There was another dkos diarist with a diary that responded to the implicit and explicit racism being expressed in the media and in certain outposts in the blogosphere. Jeff Lieber pointed out in "I am Not Worth Much":

In the last Presidential election, with the exception of the odd voter who wrote in Bill Cosby or Tiger Woods, 99.99% of WHITE Americans voted for a WHITE candidate. In that same election, 99.99% of AFRICAN AMERICANS also voted for a WHITE candidate.

But 99.99% of any group can't have the same political beliefs, right?

So all those white people must be... what?

And all those African Americans... all voting for the WHITE candidate... what's THEIR deal?

Well... wait... let's go back another election.

In the year 2000, 99.99% of WHITE Americans voted for a WHITE candidate and 99.99% of AFRICAN AMERICANS also voted for a WHITE candidate.

Oh, and in 1996? And 1992? And 1988?

There was a slight rash of black on black voting in 1984 when Jesse Jackson was around, but in 1980 and 1976 and 1972 and 1968 and 1964 and 1960 and 1956 and 1952 and 1948 and 1944 and 1940 and 1936 and 1932 and 1928 and 1924 and 1920?

99.99% of WHITE Americans and 99.99% of AFRICAN AMERICANS voted... WHITE.
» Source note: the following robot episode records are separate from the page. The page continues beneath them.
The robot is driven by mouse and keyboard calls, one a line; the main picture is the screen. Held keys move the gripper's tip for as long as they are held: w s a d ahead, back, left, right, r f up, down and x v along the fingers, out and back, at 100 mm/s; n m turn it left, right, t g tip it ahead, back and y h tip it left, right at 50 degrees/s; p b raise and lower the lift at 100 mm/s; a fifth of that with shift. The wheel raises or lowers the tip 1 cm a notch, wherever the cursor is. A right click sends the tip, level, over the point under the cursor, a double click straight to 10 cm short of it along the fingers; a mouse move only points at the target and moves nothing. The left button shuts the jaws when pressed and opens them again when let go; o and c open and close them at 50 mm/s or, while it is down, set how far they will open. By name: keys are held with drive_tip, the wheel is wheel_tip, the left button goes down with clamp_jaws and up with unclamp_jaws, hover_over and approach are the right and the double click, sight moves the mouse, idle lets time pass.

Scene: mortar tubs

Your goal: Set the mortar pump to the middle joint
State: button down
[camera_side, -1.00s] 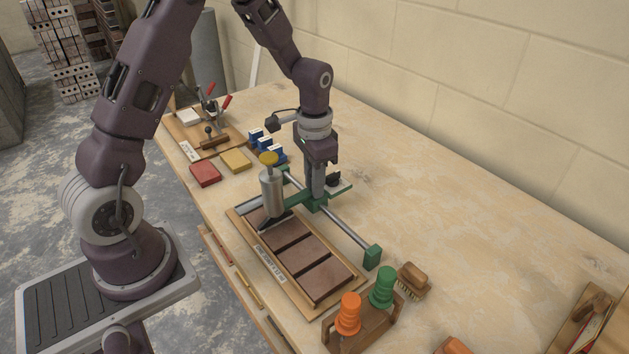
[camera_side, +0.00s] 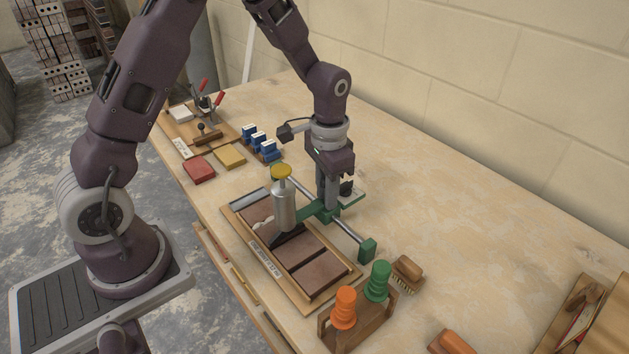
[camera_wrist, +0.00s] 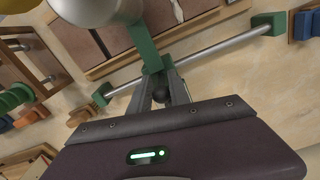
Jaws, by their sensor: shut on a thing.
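The mortar pump is a silver cylinder (camera_side: 285,206) with a yellow cap, on a green carriage arm (camera_side: 318,212). It stands upright over the wooden tray of brown bricks (camera_side: 321,273), its dark nozzle low near a gap around the middle of the row. The exact joint under the nozzle is hard to tell. A pale streak (camera_side: 263,226) shows behind the nozzle. My gripper (camera_side: 326,205) is shut on the carriage's dark knob, beside the rail (camera_side: 347,232). In the wrist view my gripper (camera_wrist: 160,95) holds this knob (camera_wrist: 160,78); the pump (camera_wrist: 85,10) is partly cut off.
A green end block (camera_side: 367,250) closes the near end of the rail. Orange and green handles (camera_side: 344,308) stand in a wooden holder close by, with a brush (camera_side: 407,272) beside it. Red and yellow blocks (camera_side: 199,169) lie farther back.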

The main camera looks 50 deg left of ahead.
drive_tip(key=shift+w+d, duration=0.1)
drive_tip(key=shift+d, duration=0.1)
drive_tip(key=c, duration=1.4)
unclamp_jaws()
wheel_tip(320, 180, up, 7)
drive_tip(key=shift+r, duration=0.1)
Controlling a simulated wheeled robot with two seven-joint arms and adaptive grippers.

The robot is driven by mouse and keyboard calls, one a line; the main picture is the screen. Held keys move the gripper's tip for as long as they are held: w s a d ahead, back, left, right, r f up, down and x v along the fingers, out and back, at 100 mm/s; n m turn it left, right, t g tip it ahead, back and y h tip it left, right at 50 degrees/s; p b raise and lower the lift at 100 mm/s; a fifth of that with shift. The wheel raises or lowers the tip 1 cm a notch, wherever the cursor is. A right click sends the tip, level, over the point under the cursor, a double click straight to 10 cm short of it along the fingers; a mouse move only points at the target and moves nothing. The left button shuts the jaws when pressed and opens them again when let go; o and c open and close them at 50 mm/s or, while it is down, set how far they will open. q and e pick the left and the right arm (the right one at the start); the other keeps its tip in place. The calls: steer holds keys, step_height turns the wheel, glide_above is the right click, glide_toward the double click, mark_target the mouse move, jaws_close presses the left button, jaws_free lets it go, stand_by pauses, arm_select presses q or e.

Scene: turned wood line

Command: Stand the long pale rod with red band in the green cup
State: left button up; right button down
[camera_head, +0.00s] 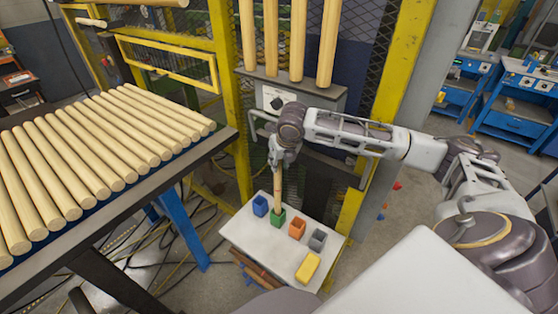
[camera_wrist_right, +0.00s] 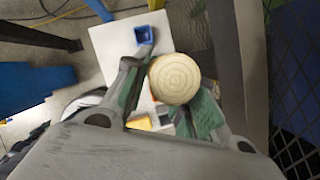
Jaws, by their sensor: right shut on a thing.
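The long pale rod (camera_head: 278,188) is upright under my right gripper (camera_head: 277,163) in the head view. My right gripper is shut on it near its top. Its round pale end shows between the fingers in the right wrist view (camera_wrist_right: 175,77). The rod's lower end meets the green cup (camera_head: 278,219) in the picture; I cannot tell how deep inside it is. The red band is too small to make out clearly. The green cup stands on a small white table (camera_head: 243,235). My left gripper is not in view.
A blue cup (camera_head: 260,206) stands left of the green cup, an orange cup (camera_head: 297,228) and a grey cup (camera_head: 317,240) to its right. A yellow block (camera_head: 307,268) lies near the front. A rack of thick rods (camera_head: 90,140) is at left, a yellow post (camera_head: 400,60) behind.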

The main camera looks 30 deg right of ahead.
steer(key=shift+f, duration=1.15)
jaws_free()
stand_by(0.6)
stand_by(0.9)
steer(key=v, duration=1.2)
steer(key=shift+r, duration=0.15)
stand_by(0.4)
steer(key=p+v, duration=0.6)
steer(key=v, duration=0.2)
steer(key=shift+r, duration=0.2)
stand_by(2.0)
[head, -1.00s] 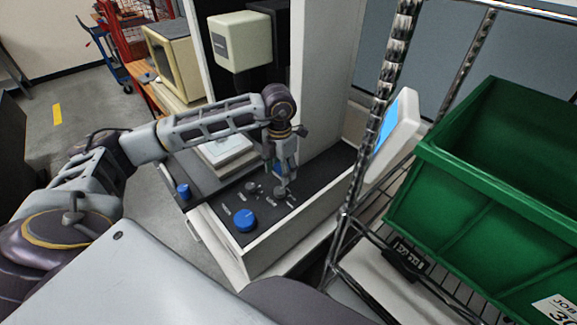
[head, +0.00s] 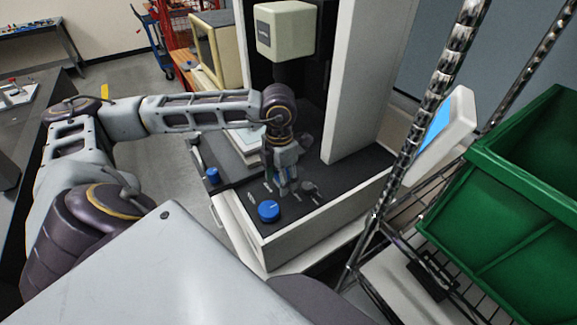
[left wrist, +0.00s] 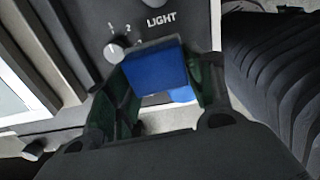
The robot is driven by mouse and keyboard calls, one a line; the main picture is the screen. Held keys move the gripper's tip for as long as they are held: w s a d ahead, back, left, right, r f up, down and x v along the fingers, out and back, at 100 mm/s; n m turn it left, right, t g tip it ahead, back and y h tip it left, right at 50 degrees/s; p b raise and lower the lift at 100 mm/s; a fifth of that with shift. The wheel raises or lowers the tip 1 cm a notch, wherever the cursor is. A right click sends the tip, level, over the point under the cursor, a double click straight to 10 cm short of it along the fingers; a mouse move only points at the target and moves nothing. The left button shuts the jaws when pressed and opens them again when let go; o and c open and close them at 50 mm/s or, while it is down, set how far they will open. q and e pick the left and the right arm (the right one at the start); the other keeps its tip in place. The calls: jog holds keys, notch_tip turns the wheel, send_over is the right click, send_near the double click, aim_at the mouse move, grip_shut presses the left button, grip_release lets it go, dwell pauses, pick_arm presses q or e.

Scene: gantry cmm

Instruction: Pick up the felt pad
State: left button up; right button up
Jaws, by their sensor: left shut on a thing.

Now there was a period when not one single African-Americans voted for the WHITE candidate of the cycle, and that was prior to 1865 when "those people" couldn't even be bothered to stop picking the cotton long enough to cast their ballots.
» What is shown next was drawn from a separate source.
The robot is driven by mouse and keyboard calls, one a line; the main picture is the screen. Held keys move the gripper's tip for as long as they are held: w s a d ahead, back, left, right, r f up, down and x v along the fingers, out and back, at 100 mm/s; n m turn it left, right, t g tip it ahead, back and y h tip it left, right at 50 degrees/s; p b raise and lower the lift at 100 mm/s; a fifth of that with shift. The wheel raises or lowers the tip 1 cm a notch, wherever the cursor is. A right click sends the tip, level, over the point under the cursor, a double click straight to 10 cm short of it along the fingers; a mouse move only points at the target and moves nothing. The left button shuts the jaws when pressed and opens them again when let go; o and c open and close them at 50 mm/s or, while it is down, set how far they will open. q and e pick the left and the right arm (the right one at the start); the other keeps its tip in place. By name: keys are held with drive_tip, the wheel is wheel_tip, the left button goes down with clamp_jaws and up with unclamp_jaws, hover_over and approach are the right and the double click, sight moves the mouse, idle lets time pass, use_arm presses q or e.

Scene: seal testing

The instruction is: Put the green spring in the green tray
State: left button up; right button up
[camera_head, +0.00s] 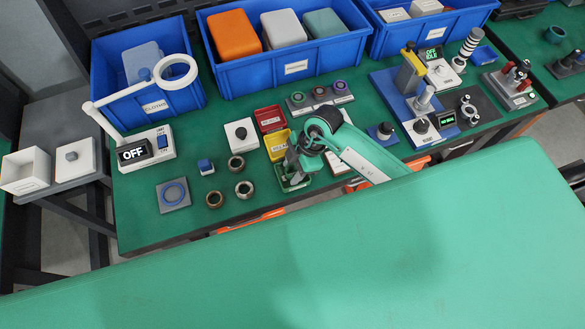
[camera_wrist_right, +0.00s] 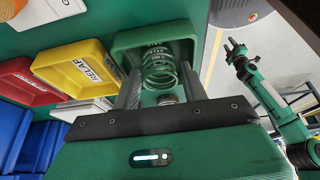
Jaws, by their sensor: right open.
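The green tray (camera_head: 290,187) sits at the front edge of the bench, below the yellow tray. In the right wrist view the green tray (camera_wrist_right: 125,40) lies just beyond my right gripper. A coiled spring (camera_wrist_right: 158,66) stands between the gripper's fingers, its far end over or inside the tray; I cannot tell if it touches the floor. My right gripper (camera_head: 294,165) is over the tray, with its fingers (camera_wrist_right: 160,90) apart on either side of the spring. My left gripper (camera_wrist_right: 236,48) shows small and off to the side in the wrist view; its jaw state is unclear.
A red tray (camera_head: 269,118) and a yellow tray (camera_head: 277,144) stand behind the green one. Blue bins (camera_head: 290,67) line the back. A knob fixture (camera_head: 383,132) stands to the right.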

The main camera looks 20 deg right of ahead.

It's so obvious it shouldn't need to be highlighted but it did. This is what's wrong with the media's fixation on slicing and dicing everyone into groups. Is it the race group or is it the gender group or is it the age group? Based on my race, age and gender, I supposedly should have voted for Hillary. However, that's not how I made my decision. I decided based on who I thought was the best choice for the nomination -- not on what gender, race or age they were. My race, gender and age are irrelevant to my choice.
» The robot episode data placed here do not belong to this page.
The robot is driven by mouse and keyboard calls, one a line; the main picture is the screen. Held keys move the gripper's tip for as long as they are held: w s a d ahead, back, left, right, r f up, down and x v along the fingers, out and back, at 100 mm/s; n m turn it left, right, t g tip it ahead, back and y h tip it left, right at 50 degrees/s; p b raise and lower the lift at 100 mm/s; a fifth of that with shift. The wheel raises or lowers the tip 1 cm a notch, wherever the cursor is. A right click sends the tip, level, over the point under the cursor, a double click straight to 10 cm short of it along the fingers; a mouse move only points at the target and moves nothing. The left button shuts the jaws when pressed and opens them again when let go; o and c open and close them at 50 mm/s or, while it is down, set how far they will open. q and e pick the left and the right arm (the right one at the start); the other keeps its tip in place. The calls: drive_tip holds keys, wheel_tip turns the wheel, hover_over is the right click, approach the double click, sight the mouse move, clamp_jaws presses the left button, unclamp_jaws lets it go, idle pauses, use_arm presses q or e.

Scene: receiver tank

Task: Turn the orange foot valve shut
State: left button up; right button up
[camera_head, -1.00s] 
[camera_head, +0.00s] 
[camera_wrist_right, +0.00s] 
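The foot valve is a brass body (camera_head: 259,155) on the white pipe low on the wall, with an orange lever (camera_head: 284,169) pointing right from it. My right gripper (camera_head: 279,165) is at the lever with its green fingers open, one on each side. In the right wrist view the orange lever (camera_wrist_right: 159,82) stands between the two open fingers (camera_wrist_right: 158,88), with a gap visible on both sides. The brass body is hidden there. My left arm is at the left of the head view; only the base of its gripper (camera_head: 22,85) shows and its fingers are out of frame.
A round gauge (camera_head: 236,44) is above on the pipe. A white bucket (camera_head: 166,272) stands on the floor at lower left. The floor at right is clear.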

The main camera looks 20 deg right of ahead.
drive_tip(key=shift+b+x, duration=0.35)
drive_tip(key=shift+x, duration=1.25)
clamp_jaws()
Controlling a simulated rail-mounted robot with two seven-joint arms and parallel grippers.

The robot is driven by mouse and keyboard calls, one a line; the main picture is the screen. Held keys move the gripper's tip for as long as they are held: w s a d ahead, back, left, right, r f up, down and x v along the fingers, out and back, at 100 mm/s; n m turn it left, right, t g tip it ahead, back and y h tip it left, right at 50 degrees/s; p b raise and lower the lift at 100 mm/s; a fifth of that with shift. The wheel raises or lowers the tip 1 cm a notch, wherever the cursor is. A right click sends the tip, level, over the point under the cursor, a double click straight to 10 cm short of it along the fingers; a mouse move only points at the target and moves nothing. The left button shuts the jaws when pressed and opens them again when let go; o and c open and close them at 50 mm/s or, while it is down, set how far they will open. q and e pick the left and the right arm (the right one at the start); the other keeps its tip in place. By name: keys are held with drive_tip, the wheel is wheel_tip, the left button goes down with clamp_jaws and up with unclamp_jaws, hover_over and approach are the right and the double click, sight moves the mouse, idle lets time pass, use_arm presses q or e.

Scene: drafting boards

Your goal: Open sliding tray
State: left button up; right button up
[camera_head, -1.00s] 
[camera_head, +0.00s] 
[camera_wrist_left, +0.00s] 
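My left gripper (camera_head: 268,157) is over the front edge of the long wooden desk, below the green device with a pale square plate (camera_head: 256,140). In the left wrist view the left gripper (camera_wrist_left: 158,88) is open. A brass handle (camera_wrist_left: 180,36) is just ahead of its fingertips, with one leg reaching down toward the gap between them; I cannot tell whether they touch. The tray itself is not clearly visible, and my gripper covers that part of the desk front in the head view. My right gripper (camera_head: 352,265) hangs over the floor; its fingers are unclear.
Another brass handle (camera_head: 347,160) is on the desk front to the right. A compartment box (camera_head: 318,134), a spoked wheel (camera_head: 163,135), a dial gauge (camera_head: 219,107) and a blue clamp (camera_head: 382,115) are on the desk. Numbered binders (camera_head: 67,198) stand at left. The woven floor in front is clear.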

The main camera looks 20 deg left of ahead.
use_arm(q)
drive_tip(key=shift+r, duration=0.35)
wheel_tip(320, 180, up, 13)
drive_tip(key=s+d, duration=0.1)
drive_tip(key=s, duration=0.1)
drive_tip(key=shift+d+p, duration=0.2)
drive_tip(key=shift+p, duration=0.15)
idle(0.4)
That anyone can seriously try appeal to be chosen for the nomination based on slice'n'dice statistics, overturning the candidate chosen by individual voters in the in the Democratic primary process is appalling.

UPDATE: George Will does snark so nicely in pointing out Hillary's duplicity in today's WaPo.

Hillary Clinton, 60, Illinois native and Arkansas lawyer, became, retroactively, a lifelong Yankee fan at age 52 when, shopping for a U.S. Senate seat, she adopted New York state as home sweet home. She may think, or at least would argue, that when she was 12 her Yankees really won the 1960 World Series, by standards of "fairness," because they trounced the Pirates in runs scored, 55-27, over seven games, so there.

Unfortunately, baseball's rules -- pesky nuisances, rules -- say it matters how runs are distributed during a World Series. The Pirates won four games, which is the point of the exercise, by a total margin of seven runs, while the Yankees were winning three by a total of 35 runs. You can look it up.

After Tuesday's split decisions in Indiana and North Carolina, Clinton, the Yankee Clipperette, can, and hence eventually will, creatively argue that she is really ahead of Barack Obama, or at any rate she is sort of tied, mathematically or morally or something, in popular votes, or delegates, or some combination of the two, as determined by Fermat's Last Theorem, or something, in states whose names begin with vowels, or maybe consonants, or perhaps some mixture of the two as determined by listening to a recording of the Beach Boys' "Help Me, Rhonda" played backward, or whatever other formula is most helpful to her, and counting the votes she received in Michigan, where hers was the only contending name on the ballot (her chief rivals, quaintly obeying their party's rules, boycotted the state, which had violated the party's rules for scheduling primaries), and counting the votes she received in Florida, which, like Michigan, was a scofflaw and where no one campaigned, and dividing Obama's delegate advantage in caucus states by pi multiplied by the square root of Yankee Stadium's Zip code.

Or perhaps she wins if Obama's popular vote total is, well, adjusted by counting each African American vote as only three-fifths of a vote. There is precedent, of sorts, for that arithmetic (see the Constitution, Article I, Section 2, before the 14th Amendment).

"We," says Geoff Garin, a Clinton strategist who possesses the audacity of hopelessness required in that role, "don't think this is just going to be about some numerical metric." Mere numbers? Heaven forfend. That is how people speak when numerical metrics -- numbers of popular votes and delegates -- are inconvenient.

The audacity of hopelessness ... what a perfect summation of the Clinton campaign.